• Aim of the task:
Reproduce all the lines exactly as they stand, apart from the pictures.

(Data from robot episodes)
▬▬▬
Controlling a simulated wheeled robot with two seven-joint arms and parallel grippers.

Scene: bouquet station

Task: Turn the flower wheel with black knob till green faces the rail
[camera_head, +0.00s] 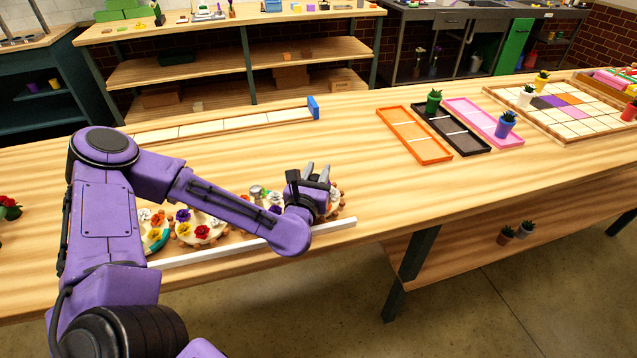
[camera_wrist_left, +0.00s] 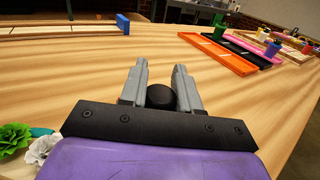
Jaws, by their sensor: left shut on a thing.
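My left gripper (camera_head: 317,172) is over the rightmost flower wheel (camera_head: 340,206), a wooden disc with pegs around its rim. The gripper hides most of this wheel. In the left wrist view the grey fingers are shut on the black knob (camera_wrist_left: 160,97), which sits between them. A green flower (camera_wrist_left: 14,137) and a white flower (camera_wrist_left: 43,149) show at the lower left there. The white rail (camera_head: 215,254) runs along the near side of the wheels. I cannot tell which flower faces the rail. My right gripper is not in view.
Another flower wheel (camera_head: 200,231) with yellow, purple, red and white flowers stands to the left, partly behind my arm. Orange (camera_head: 421,152), black (camera_head: 470,141) and pink trays (camera_head: 466,107) lie to the right. The table between wheels and trays is clear.

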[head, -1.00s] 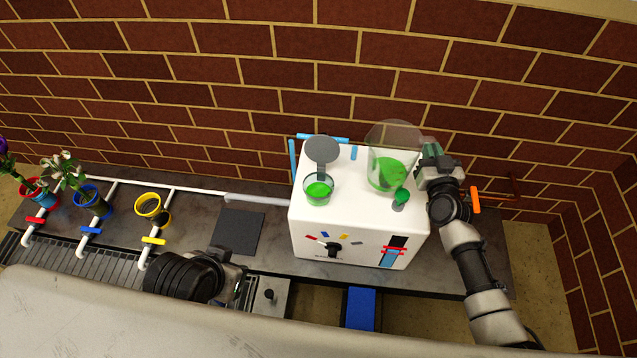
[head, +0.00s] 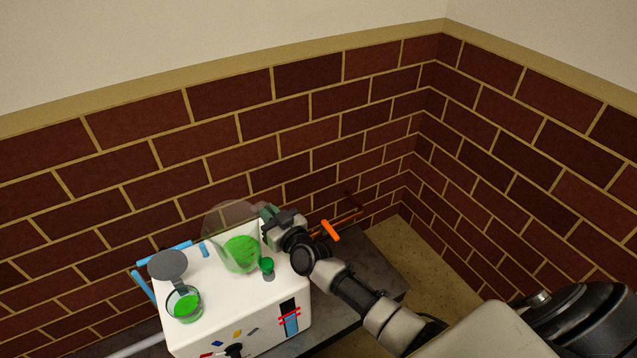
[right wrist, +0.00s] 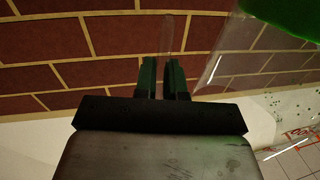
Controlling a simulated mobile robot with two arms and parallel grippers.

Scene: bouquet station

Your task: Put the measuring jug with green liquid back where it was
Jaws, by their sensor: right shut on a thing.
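The clear measuring jug (head: 238,252) with green liquid is at the top of the white machine (head: 215,333) in the head view. I cannot tell whether it rests on the machine or hangs just above it. My right gripper (head: 268,218) is at the jug's right side. In the right wrist view its green-tipped fingers (right wrist: 162,78) are shut on a thin clear strip, which looks like the jug's handle. The jug's clear wall (right wrist: 235,65) shows beside them, with green at the top right. My left gripper is out of view.
A small cup (head: 184,304) of green liquid with a raised grey lid (head: 168,265) sits left of the jug. A green knob (head: 266,264) stands just in front. Right of the machine is bare dark counter (head: 370,262); brick walls close the corner.

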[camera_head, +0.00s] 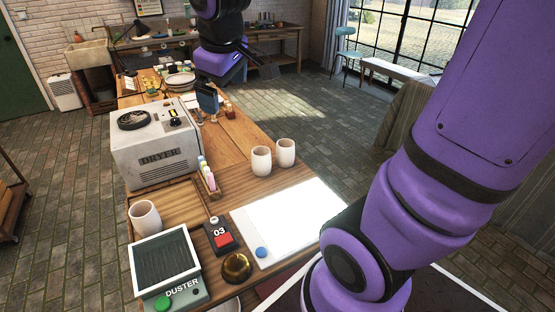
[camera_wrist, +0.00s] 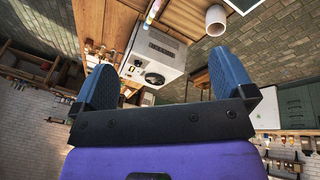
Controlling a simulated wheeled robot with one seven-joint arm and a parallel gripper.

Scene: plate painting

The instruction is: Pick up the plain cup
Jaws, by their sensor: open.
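Three pale, handleless cups stand upright on the wooden table in the head view. Two are close together behind the white panel: the left one (camera_head: 261,161) and the right one (camera_head: 285,153). The third cup (camera_head: 145,217) stands at the left, behind the duster. No marking is clear on any of them, so I cannot tell which is the plain one. My gripper (camera_head: 262,62) is raised beyond the cups, over the far part of the table. In the wrist view its blue fingers (camera_wrist: 163,82) are wide apart with nothing between them. One cup (camera_wrist: 215,19) shows there, beyond the fingers.
A dryer box (camera_head: 156,148) stands at the table's left, also in the wrist view (camera_wrist: 156,58). The duster (camera_head: 167,270), a red-buttoned box marked 03 (camera_head: 219,237), a brass bowl (camera_head: 236,267) and the glowing white panel (camera_head: 290,222) fill the near end. A bottle rack (camera_head: 207,177) lies left of the cup pair.

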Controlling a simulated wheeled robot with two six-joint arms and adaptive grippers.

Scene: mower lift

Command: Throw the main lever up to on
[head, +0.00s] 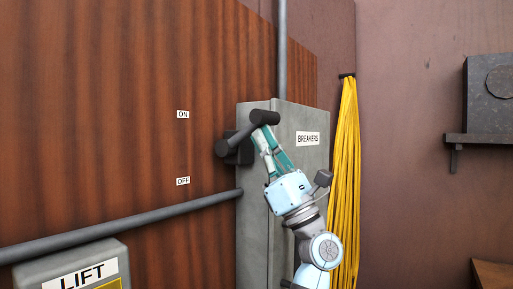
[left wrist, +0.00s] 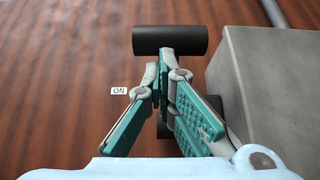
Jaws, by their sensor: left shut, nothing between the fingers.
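The main lever is dark, with a round pivot block (head: 235,148) on the left side of the grey breaker box (head: 310,170). Its arm slants up and to the right to a cylindrical handle (head: 264,117), about level with the ON label (head: 183,114) in the head view. My left gripper (head: 262,132) is shut with nothing between its fingers. Its fingertips are at the underside of the handle; I cannot tell whether they touch. In the left wrist view the handle (left wrist: 170,40) lies crosswise just beyond the fingertips (left wrist: 165,56). My right gripper is out of view.
The OFF label (head: 183,181) is lower on the wooden wall. A grey pipe (head: 130,226) runs to the box, and another (head: 282,50) rises above it. A LIFT box (head: 75,268) is at lower left. Yellow cable (head: 347,190) hangs right of the breaker box.

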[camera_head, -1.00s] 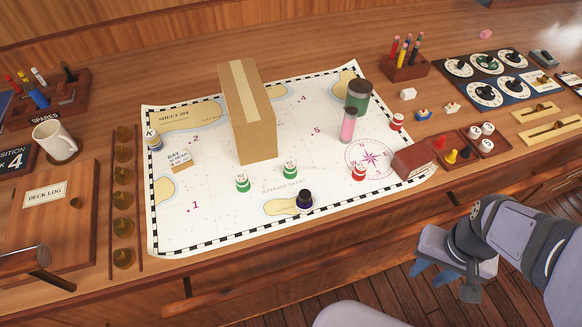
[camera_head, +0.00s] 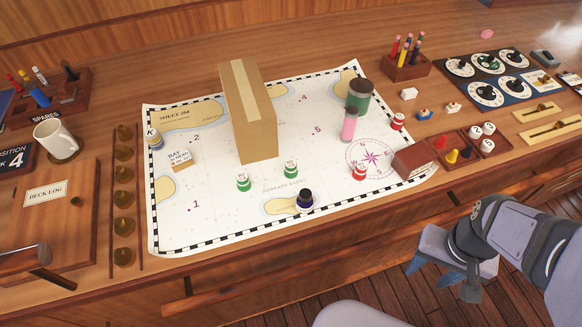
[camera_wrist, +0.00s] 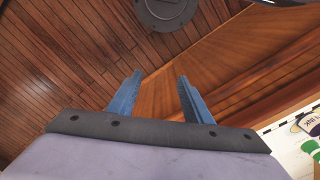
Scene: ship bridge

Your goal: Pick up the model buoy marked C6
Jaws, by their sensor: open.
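Two green-and-white model buoys stand upright on the chart, one at left (camera_head: 243,183) and one at right (camera_head: 290,170). Two red-and-white ones stand farther right, one near the compass rose (camera_head: 359,173) and one near the chart's right edge (camera_head: 397,122). Their markings are too small to read, so I cannot tell which is C6. My gripper (camera_head: 432,272) is open and empty, in front of the desk over the floor, well apart from the buoys. In the wrist view its blue fingers (camera_wrist: 158,88) are spread, with a green buoy (camera_wrist: 311,150) partly visible at lower right.
A tall cardboard box (camera_head: 255,120) stands on the chart (camera_head: 215,220), behind the green buoys. A dark ink bottle (camera_head: 305,201) stands near the front. A pink cylinder (camera_head: 348,125), a dark green jar (camera_head: 358,96) and a red-brown block (camera_head: 414,161) stand right. The chart's front left is clear.

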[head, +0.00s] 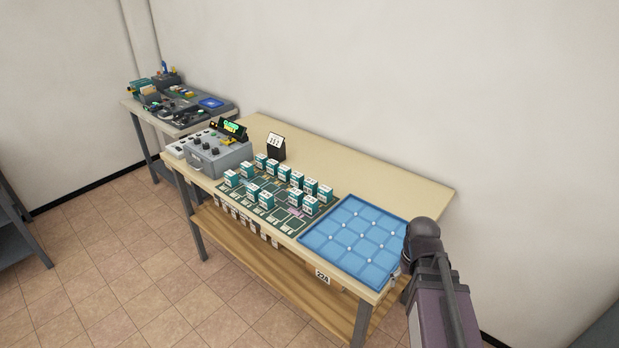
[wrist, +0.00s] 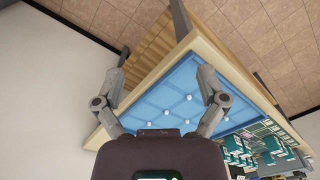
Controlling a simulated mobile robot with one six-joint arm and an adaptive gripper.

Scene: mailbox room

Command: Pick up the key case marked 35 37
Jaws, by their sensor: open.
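Several white-and-teal key cases (head: 284,172) stand in rows on a dark green board (head: 240,187) on the table. Their markings are too small to read, so I cannot tell which is 35 37. In the wrist view, teal key cases (wrist: 238,146) show at the lower right. My gripper (wrist: 162,80) is open and empty, its two fingers spread above the blue tray. In the head view my arm is at the right, beyond the tray's right end, and the fingers are mostly hidden.
A blue compartment tray (head: 330,235) lies at the table's right end. A grey control box (head: 214,157) with a lit display and a small black sign (head: 276,147) stand left of and behind the cases. A second table (head: 180,115) is at the far left. The back right tabletop is clear.

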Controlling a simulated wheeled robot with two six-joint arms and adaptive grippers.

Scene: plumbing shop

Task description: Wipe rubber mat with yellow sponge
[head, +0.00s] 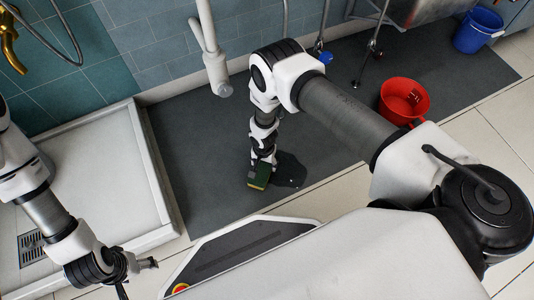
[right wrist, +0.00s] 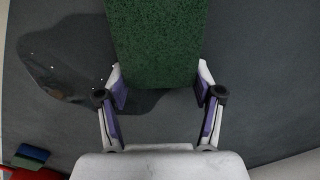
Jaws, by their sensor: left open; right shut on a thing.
▬▬▬
• The answer:
Controlling a simulated wheeled robot with two seven-joint arms and parallel grippers.

Scene: bouquet station

Task: Turn the flower wheel with black knob till green faces the rail
[camera_head, +0.00s] 
[camera_wrist_left, +0.00s] 
Jaws, by their sensor: left shut on a thing.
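My left gripper (camera_head: 317,172) is over the rightmost flower wheel (camera_head: 340,206), a wooden disc with pegs around its rim. The gripper hides most of this wheel. In the left wrist view the grey fingers are shut on the black knob (camera_wrist_left: 160,97), which sits between them. A green flower (camera_wrist_left: 14,137) and a white flower (camera_wrist_left: 43,149) show at the lower left there. The white rail (camera_head: 215,254) runs along the near side of the wheels. I cannot tell which flower faces the rail. My right gripper is not in view.
Another flower wheel (camera_head: 200,231) with yellow, purple, red and white flowers stands to the left, partly behind my arm. Orange (camera_head: 421,152), black (camera_head: 470,141) and pink trays (camera_head: 466,107) lie to the right. The table between wheels and trays is clear.

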[head, -1.00s] 
[head, +0.00s] 
[right wrist, +0.00s] 
Controlling a simulated mobile robot with two arms and parallel grippers.

Scene: bouquet station

Your task: Put the measuring jug with green liquid back where it was
Jaws, by their sensor: right shut on a thing.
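The clear measuring jug (head: 238,252) with green liquid is at the top of the white machine (head: 215,333) in the head view. I cannot tell whether it rests on the machine or hangs just above it. My right gripper (head: 268,218) is at the jug's right side. In the right wrist view its green-tipped fingers (right wrist: 162,78) are shut on a thin clear strip, which looks like the jug's handle. The jug's clear wall (right wrist: 235,65) shows beside them, with green at the top right. My left gripper is out of view.
A small cup (head: 184,304) of green liquid with a raised grey lid (head: 168,265) sits left of the jug. A green knob (head: 266,264) stands just in front. Right of the machine is bare dark counter (head: 370,262); brick walls close the corner.

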[camera_head, +0.00s] 
[camera_wrist, +0.00s] 
Controlling a simulated wheeled robot with one seven-joint arm and a parallel gripper.

Scene: plate painting

The instruction is: Pick up the plain cup
Jaws, by their sensor: open.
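Three pale, handleless cups stand upright on the wooden table in the head view. Two are close together behind the white panel: the left one (camera_head: 261,161) and the right one (camera_head: 285,153). The third cup (camera_head: 145,217) stands at the left, behind the duster. No marking is clear on any of them, so I cannot tell which is the plain one. My gripper (camera_head: 262,62) is raised beyond the cups, over the far part of the table. In the wrist view its blue fingers (camera_wrist: 163,82) are wide apart with nothing between them. One cup (camera_wrist: 215,19) shows there, beyond the fingers.
A dryer box (camera_head: 156,148) stands at the table's left, also in the wrist view (camera_wrist: 156,58). The duster (camera_head: 167,270), a red-buttoned box marked 03 (camera_head: 219,237), a brass bowl (camera_head: 236,267) and the glowing white panel (camera_head: 290,222) fill the near end. A bottle rack (camera_head: 207,177) lies left of the cup pair.

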Controlling a simulated wheeled robot with two six-joint arms and adaptive grippers.

Scene: mower lift

Command: Throw the main lever up to on
[head, +0.00s] 
[left wrist, +0.00s] 
Jaws, by their sensor: left shut, nothing between the fingers.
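The main lever is dark, with a round pivot block (head: 235,148) on the left side of the grey breaker box (head: 310,170). Its arm slants up and to the right to a cylindrical handle (head: 264,117), about level with the ON label (head: 183,114) in the head view. My left gripper (head: 262,132) is shut with nothing between its fingers. Its fingertips are at the underside of the handle; I cannot tell whether they touch. In the left wrist view the handle (left wrist: 170,40) lies crosswise just beyond the fingertips (left wrist: 165,56). My right gripper is out of view.
The OFF label (head: 183,181) is lower on the wooden wall. A grey pipe (head: 130,226) runs to the box, and another (head: 282,50) rises above it. A LIFT box (head: 75,268) is at lower left. Yellow cable (head: 347,190) hangs right of the breaker box.

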[camera_head, -1.00s] 
[camera_head, +0.00s] 
[camera_wrist, +0.00s] 
Scene: ship bridge

Your goal: Pick up the model buoy marked C6
Jaws, by their sensor: open.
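Two green-and-white model buoys stand upright on the chart, one at left (camera_head: 243,183) and one at right (camera_head: 290,170). Two red-and-white ones stand farther right, one near the compass rose (camera_head: 359,173) and one near the chart's right edge (camera_head: 397,122). Their markings are too small to read, so I cannot tell which is C6. My gripper (camera_head: 432,272) is open and empty, in front of the desk over the floor, well apart from the buoys. In the wrist view its blue fingers (camera_wrist: 158,88) are spread, with a green buoy (camera_wrist: 311,150) partly visible at lower right.
A tall cardboard box (camera_head: 255,120) stands on the chart (camera_head: 215,220), behind the green buoys. A dark ink bottle (camera_head: 305,201) stands near the front. A pink cylinder (camera_head: 348,125), a dark green jar (camera_head: 358,96) and a red-brown block (camera_head: 414,161) stand right. The chart's front left is clear.

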[head, +0.00s] 
[wrist, +0.00s] 
Controlling a simulated mobile robot with one six-joint arm and an adaptive gripper.

Scene: mailbox room

Command: Pick up the key case marked 35 37
Jaws, by their sensor: open.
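Several white-and-teal key cases (head: 284,172) stand in rows on a dark green board (head: 240,187) on the table. Their markings are too small to read, so I cannot tell which is 35 37. In the wrist view, teal key cases (wrist: 238,146) show at the lower right. My gripper (wrist: 162,80) is open and empty, its two fingers spread above the blue tray. In the head view my arm is at the right, beyond the tray's right end, and the fingers are mostly hidden.
A blue compartment tray (head: 330,235) lies at the table's right end. A grey control box (head: 214,157) with a lit display and a small black sign (head: 276,147) stand left of and behind the cases. A second table (head: 180,115) is at the far left. The back right tabletop is clear.

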Controlling a simulated wheeled robot with two six-joint arms and adaptive grippers.

Scene: plumbing shop

Task description: Wipe rubber mat with yellow sponge
[head, +0.00s] 
[right wrist, +0.00s] 
Jaws, by their sensor: left open; right shut on a thing.

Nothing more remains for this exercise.